Padahal, kata Khoirunnisa, tujuan adanya pemilu serentak antara eksekutif dan legislatif agar terciptanya efek ekor jas (coat tail effect), di mana dukungan dari pemilih calon presiden selaras dengan suara partai yang mengusungnya.
Namun, Khoirunisa memandang keselarasan itu akan memudar ketika partai sibuk menaikkan elektabilitas calon anggota legislatifnya masing-masing dan mengabaikan calon presiden.
"Tentu itu secara psikologis yang akan didahulukan ini (menyelamatkan ambang batas) dan ini yang mengakibatkan tidak kan berjalan beriringan antara dua pemilihan ini, padahal salah satu tujuan diserentakkannya pemilu antara eksekutif dan legislatif supaya adanya keselerasan lewat efek ekor jas yang kemudian berdampak pada hasil pemilunya," ujarnya.
Ambang batas masih bisa dinego
Wakil Ketua Komisi II DPR RI Saan Mustopa menyebut, rencana ambang batas parlemen sebesar 7 persen belum pasti dilaksanakan karena masih berupa gambaran umum dari usulan fraksi di DPR, khususnya Fraksi Golkar dan Nasdem.
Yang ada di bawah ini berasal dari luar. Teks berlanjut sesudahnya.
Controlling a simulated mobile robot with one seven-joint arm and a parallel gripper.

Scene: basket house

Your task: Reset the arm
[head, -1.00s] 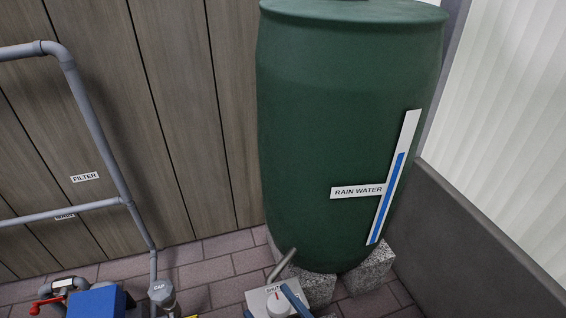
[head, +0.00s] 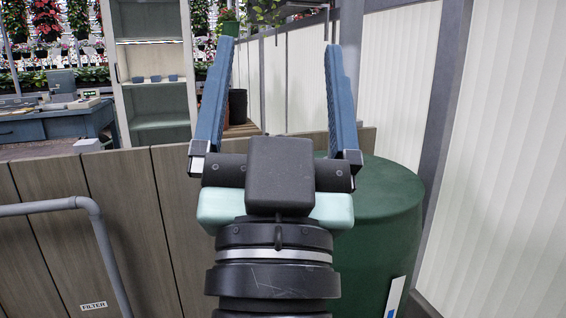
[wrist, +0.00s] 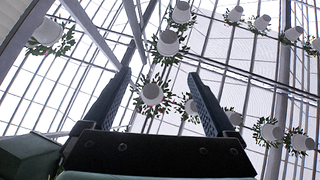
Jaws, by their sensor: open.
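My gripper (head: 279,50) is raised in the middle of the head view, its two blue fingers pointing up and spread wide apart. Nothing is between them. In the wrist view the fingers (wrist: 158,85) also stand apart and empty, pointing up toward a glazed roof. My gripper and wrist hide part of the wooden panel wall and of the green rain barrel behind them.
The green barrel (head: 385,215) stands right behind my arm. A grey pipe (head: 108,250) runs along the wood panel wall (head: 150,215) at left. Beyond are a shelf unit (head: 155,50) and a blue desk (head: 40,125). Hanging pots (wrist: 152,93) show overhead in the wrist view.

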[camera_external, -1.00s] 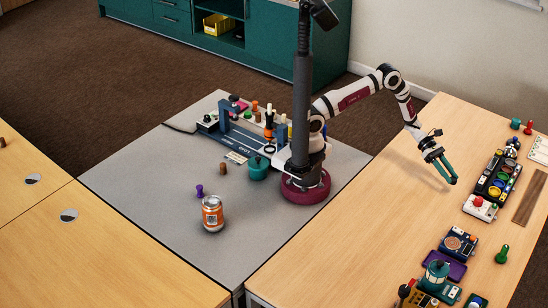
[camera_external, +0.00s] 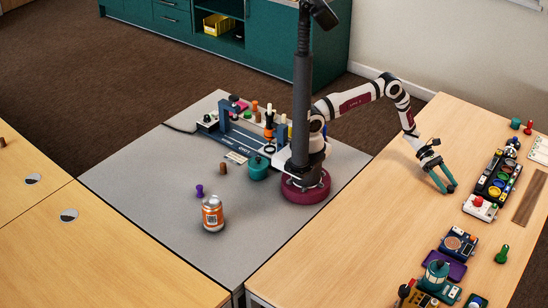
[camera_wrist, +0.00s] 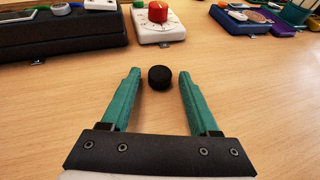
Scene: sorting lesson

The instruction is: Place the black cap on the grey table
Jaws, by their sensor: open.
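The black cap (camera_wrist: 160,77) is a small round black disc on the wooden table. My gripper (camera_wrist: 160,85) is open and empty, with teal fingers on either side of the cap's direction. In the external view my gripper (camera_external: 446,191) is low over the right wooden table (camera_external: 360,225), and I cannot make out the cap there. The grey table (camera_external: 150,205) is in the middle of the external view, with my arm's base on it.
Beyond the cap are a white box with a red knob (camera_wrist: 158,22) and a dark tray (camera_wrist: 60,35). The grey table's front is clear.

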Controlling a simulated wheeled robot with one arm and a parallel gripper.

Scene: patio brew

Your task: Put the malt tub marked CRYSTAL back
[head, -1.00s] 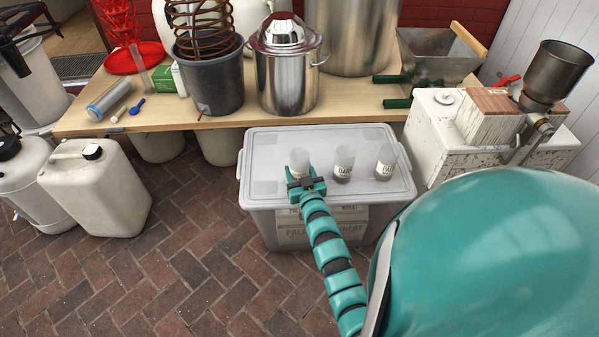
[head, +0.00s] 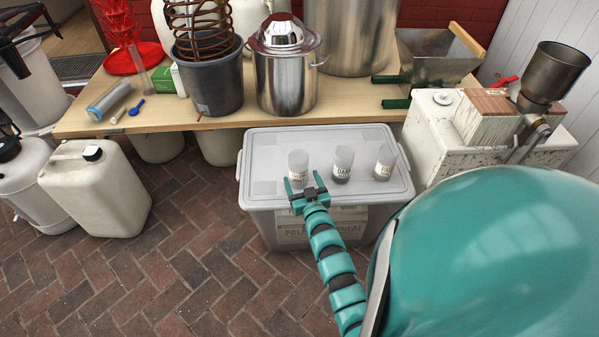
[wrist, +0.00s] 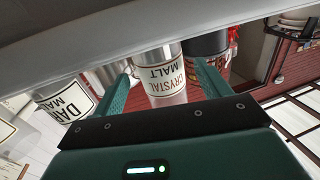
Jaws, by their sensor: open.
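The CRYSTAL malt tub (head: 298,166), clear with a pale label, stands upright on the grey lid of a storage bin (head: 262,153), leftmost of three tubs. In the wrist view its CRYSTAL MALT label (wrist: 166,76) faces me between my two fingers. My gripper (head: 304,182) is open just in front of this tub, at the lid's near edge. No finger clearly touches the tub. The DARK malt tub (head: 342,164) stands to its right in the head view, and a third tub (head: 384,163) stands farther right, its label too small to read fully.
A wooden table (head: 160,116) behind the bin holds a steel pot (head: 285,80) and a grey bucket (head: 212,85). A grain mill (head: 548,80) on a white chest stands to the right. White jerrycans (head: 95,190) stand at left. Brick floor is clear in front.

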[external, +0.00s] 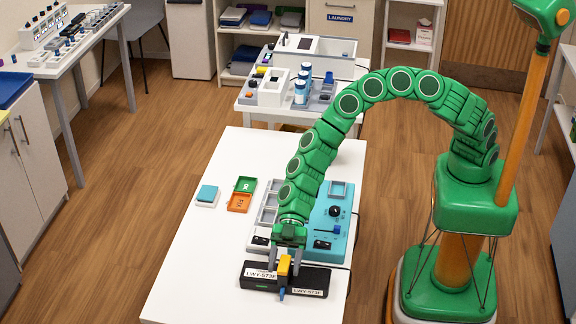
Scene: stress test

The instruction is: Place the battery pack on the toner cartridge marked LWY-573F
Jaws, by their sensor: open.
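The black toner cartridge (324,276) lies near the front edge of the white table, with white labels reading LWY-573F. A small yellow-orange block (284,267), which may be the battery pack, stands at the middle of the cartridge and appears to rest on it. My gripper (285,265) points down at the cartridge, its open fingers on either side of the block. Whether the fingers touch the block cannot be told. A small blue piece shows at the cartridge's front edge, below the block.
A teal-and-grey device (330,232) with trays and knobs sits just behind the cartridge. A green tray (245,185), an orange tray (239,203) and a teal-topped box (207,195) lie to the left. The table's (190,265) left front is clear. A second table stands behind.

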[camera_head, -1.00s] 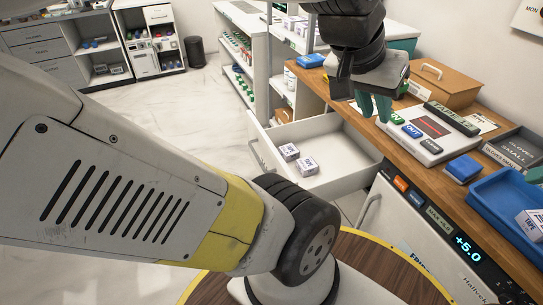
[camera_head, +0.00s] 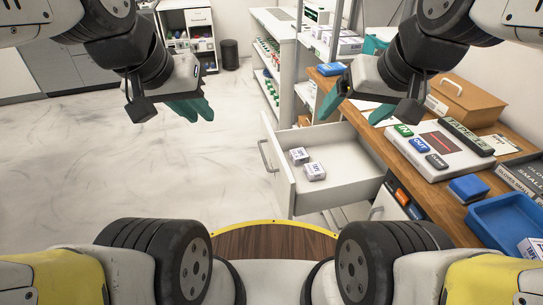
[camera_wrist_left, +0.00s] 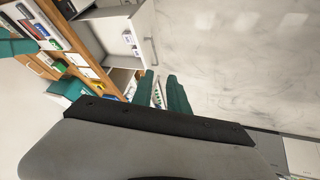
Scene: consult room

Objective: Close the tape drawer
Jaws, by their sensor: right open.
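The white tape drawer (camera_head: 337,178) stands pulled out from under the wooden counter. Two small boxes labelled tape, one (camera_head: 299,156) behind the other (camera_head: 314,171), lie inside it. Its front panel (camera_head: 284,178) with a bar handle (camera_head: 265,156) faces left. The drawer also shows at the top of the left wrist view (camera_wrist_left: 122,42). My left gripper (camera_head: 190,109) hangs left of the drawer, over the floor, apart from it; its teal fingers are parted and empty. My right gripper (camera_head: 357,108) is above the drawer's far side near the counter, with teal fingers spread and nothing between them.
The wooden counter (camera_head: 372,134) carries a label board (camera_head: 437,158), a blue tray (camera_head: 505,224) and a brown box (camera_head: 466,100). A white shelf unit (camera_head: 284,62) stands behind the drawer. Marble floor (camera_head: 130,170) left of the drawer is clear. A round wood-topped surface (camera_head: 270,241) is in front.

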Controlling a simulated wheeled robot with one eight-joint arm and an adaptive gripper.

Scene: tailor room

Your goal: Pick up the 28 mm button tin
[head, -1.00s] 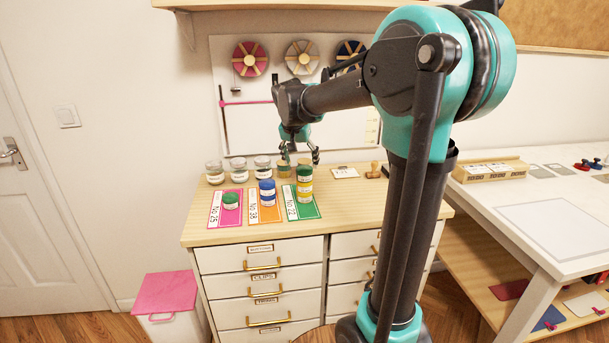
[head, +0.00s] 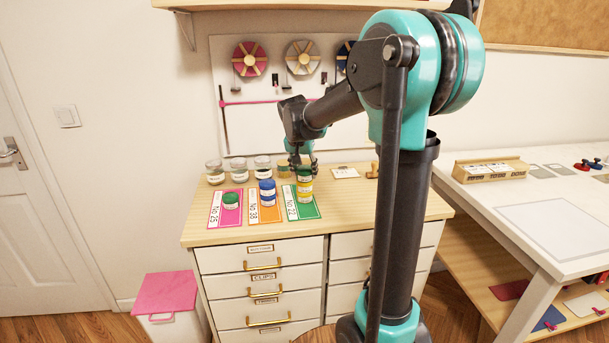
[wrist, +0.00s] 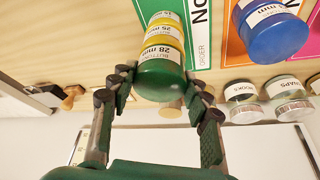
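The 28 mm button tin (wrist: 160,72) is green with a white "28 mm" label. It is on top of a stack, above a yellow 25 mm tin (wrist: 160,38) and a yellow tin labelled 15 mm (wrist: 165,17). In the head view the stack (head: 305,188) stands on the green No 22 card (head: 298,211), its top partly hidden by my gripper (head: 302,166). In the wrist view my gripper (wrist: 160,90) is open, one finger on either side of the green tin. A narrow gap seems to show at the sides; contact is unclear.
Blue tins (head: 266,194) stand on the orange No 38 card (head: 258,216) just left of the stack. A green-lidded tin (head: 230,201) sits on the pink No 25 card (head: 215,221). Several jars (head: 238,171) line the back. A stamp (head: 373,171) stands to the right.

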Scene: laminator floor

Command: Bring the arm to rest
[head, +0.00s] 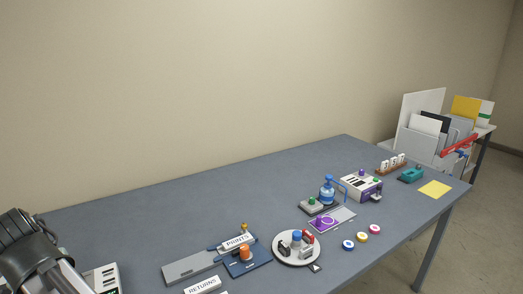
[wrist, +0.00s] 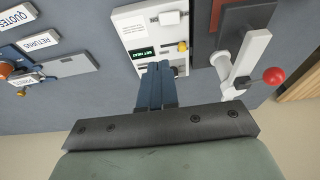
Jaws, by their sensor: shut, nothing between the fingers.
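My gripper (wrist: 155,68) shows in the wrist view with its two blue-grey fingers together and nothing between them. The fingertips are in front of a white machine (wrist: 138,30) with a small green-lit display and a yellow knob. I cannot tell whether they touch it. In the head view only a dark, rounded part of my arm shows at the lower left; the gripper itself is out of that picture. The white machine (head: 102,275) is partly cut off at the bottom there.
A lever with a red ball (wrist: 274,76) stands right of the fingers. Signs reading RETURNS (head: 202,285) and PRINTS (head: 237,242) are on the blue-grey table (head: 130,220). A round white tray (head: 283,256) holds several small items. The table's back left is clear.

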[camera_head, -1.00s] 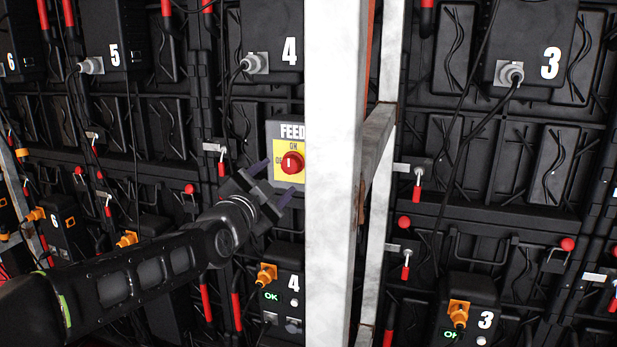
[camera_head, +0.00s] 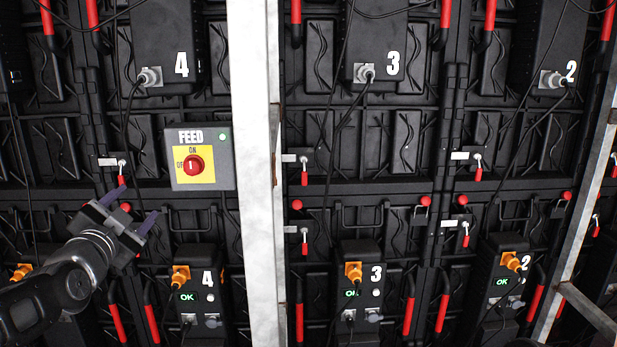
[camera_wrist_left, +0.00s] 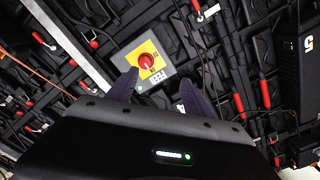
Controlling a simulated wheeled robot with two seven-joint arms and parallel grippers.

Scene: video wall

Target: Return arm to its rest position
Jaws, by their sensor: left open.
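My left gripper (camera_head: 131,209) is at the lower left of the head view, with its two dark purple fingers spread and nothing between them. It is below and left of the grey FEED box (camera_head: 226,165), apart from it. The box has a yellow plate with a red rotary knob (camera_head: 194,165) and a small green light at its upper right. In the left wrist view the fingers (camera_wrist_left: 158,88) point towards the FEED box (camera_wrist_left: 128,62) and its red knob (camera_wrist_left: 146,61), with a gap visible. My right gripper is not in view.
A white upright post (camera_head: 258,180) stands just right of the FEED box. A second slanted metal post (camera_head: 583,190) is at the far right. Behind are black wall panels with red handles, cables and numbered units, such as unit 3 (camera_head: 361,290) showing OK.
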Sementara, ada alternatif lain dari PDIP, yakni dibuat berjenjang.
"Alternatif yang kedua, ada 5 persen untuk DPR RI, 4 persen DPRD Provinsi, 3 persen untuk DPRD Kabupaten/kota. Jadi, dari nasional, provinsi, kabupaten/kota itu parliementary treshold-nya beda-beda," kata Saan.
Usulan lainnya, kata Saan, ambang batas parlemen untuk DPR RI sebanyak 4 persen, lalu untuk DPRD di provinsi dan kabupaten/kota 0 persen. Usulan ini diajukan oleh PPP, PAN, dan PKS.
"Tentu, nanti ketika pembahasan akan ada dinamika dan saya yakin akan ada titik temu," ucap dia.